Perpres dan Obligasi Patriot
Melansir dari Antara, Senin (25/8/2025), Presiden Prabowo Subianto meminta Kementerian Koordinator Bidang Pangan mempercepat penyelesaian program waste to energy, dengan target maksimal 18 bulan.
Menteri Koordinator Bidang Pangan Zulkifli Hasan menjelaskan, proyek ini bertujuan menyelesaikan masalah pengelolaan sampah yang tertunda selama satu dekade. Kontrak proyek telah ditandatangani, dan saat ini tinggal menunggu keluarnya Peraturan Presiden (Perpres) dalam satu hingga dua hari ke depan.

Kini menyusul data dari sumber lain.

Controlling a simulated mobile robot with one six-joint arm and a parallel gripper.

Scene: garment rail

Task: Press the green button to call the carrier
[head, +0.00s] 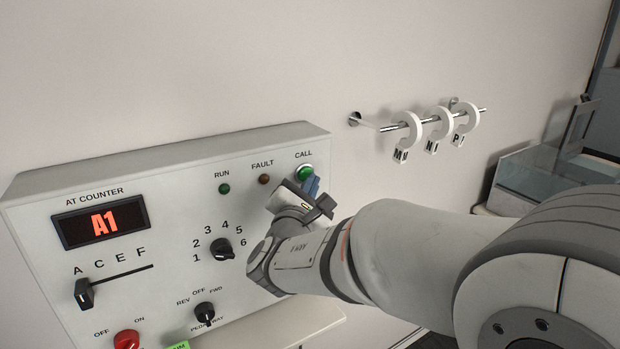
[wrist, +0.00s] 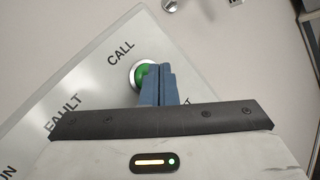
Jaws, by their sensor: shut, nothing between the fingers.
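The green button (head: 304,173) sits under the word CALL at the upper right of the grey control panel (head: 180,162). It also shows in the wrist view (wrist: 143,75), with a pale metal ring around it and its right part hidden behind the fingers. My gripper (head: 313,184) has its blue fingers shut and empty, with the tips right at the button. In the wrist view the closed fingertips (wrist: 158,68) overlap the button's right side. I cannot tell whether they touch it.
The panel also carries a rotary dial (head: 221,249), a slider (head: 85,293), a mode knob (head: 204,312) and a red knob (head: 127,339). RUN (head: 224,189) and FAULT (head: 264,179) lamps sit left of the button. A rail (head: 386,128) with white lettered rings is on the wall to the right.

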Sebelumnya, administrasi proyek diperkirakan memakan waktu enam bulan dan pembangunan fisik 18 bulan. Namun, Presiden mendorong percepatan agar proyek dapat selesai lebih cepat dari rencana awal dua tahun.

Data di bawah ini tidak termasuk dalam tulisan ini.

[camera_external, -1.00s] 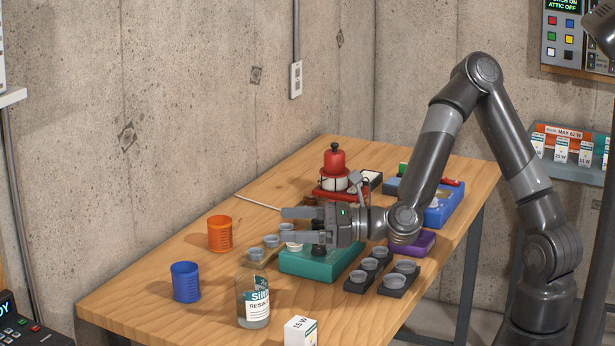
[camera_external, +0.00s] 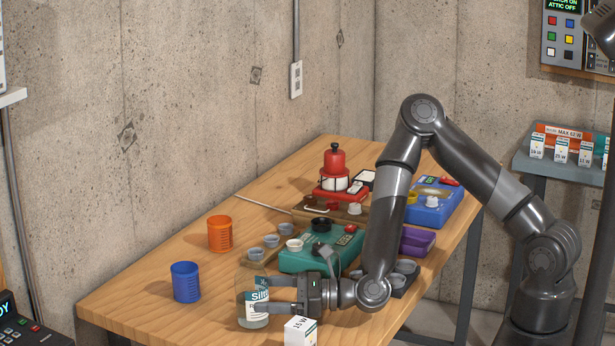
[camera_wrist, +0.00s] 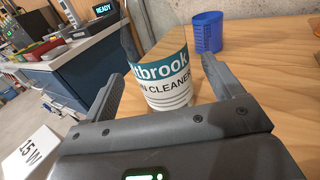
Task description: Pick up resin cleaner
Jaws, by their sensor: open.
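The resin cleaner (camera_external: 246,309) is a clear bottle with a teal and white label, upright near the front edge of the wooden table. In the wrist view its label (camera_wrist: 165,80) reads "CLEANER" and stands between my two fingers. My gripper (camera_external: 272,295) is open and level at label height, with its fingers reaching left around the bottle. In the wrist view the fingers (camera_wrist: 160,85) lie to either side of the label. I cannot tell whether either finger touches it. The gripper hides part of the bottle in the external view.
A white 15 W box (camera_external: 300,331) stands just below my gripper. A blue cup (camera_external: 186,282) and an orange cup (camera_external: 220,234) stand left and behind. A teal device (camera_external: 300,260) and small grey cups sit behind my gripper. The table's left front is clear.

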Badan Pengelola Investasi Daya Anagata Nusantara (BPI Danantara) berencana menerbitkan Obligasi Patriot senilai Rp50 triliun pada 1 Oktober 2025.
Instrumen ini akan terdiri dari dua seri, masing-masing senilai Rp25 triliun, dengan tenor 5 tahun dan 7 tahun.
Menariknya, obligasi ini menawarkan kupon hanya 2 persen, jauh di bawah imbal hasil obligasi pemerintah tenor sejenis yang berada di kisaran 6 persen.
Langkah ini juga mendapat dukungan sejumlah konglomerat seperti Prajogo Pangestu, Franky Widjaja, dan Boy Thohir.
Danantara menjelaskan, dana hasil penerbitan obligasi akan digunakan untuk mendanai proyek transisi energi. Namun, laporan Bloomberg menyebutkan, sebagian besar dana tersebut akan dialokasikan untuk proyek waste-to-energy (WTE).
Berdasarkan Rencana Usaha Penyediaan Tenaga Listrik (RUPTL) PLN 2025, proyek pengolahan sampah menjadi energi ramah lingkungan akan tersebar di 12 kota besar, termasuk Jakarta, Surabaya, Bandung, dan Makassar, dengan total kapasitas 453 MW hingga 2034.
Prospek ini langsung menjadi sentimen positif bagi saham-saham yang terlibat di sektor WTE.
"Rencana penerbitan obligasi ini memberikan sentimen positif kepada emiten-emiten yang memiliki eksposur pada bisnis WTE dan ekosistemnya seperti TOBA dan OASA," demikian mengutip riset Stockbit. (Aldo Fernando)
Disclaimer: Keputusan pembelian/penjualan saham sepenuhnya ada di tangan investor.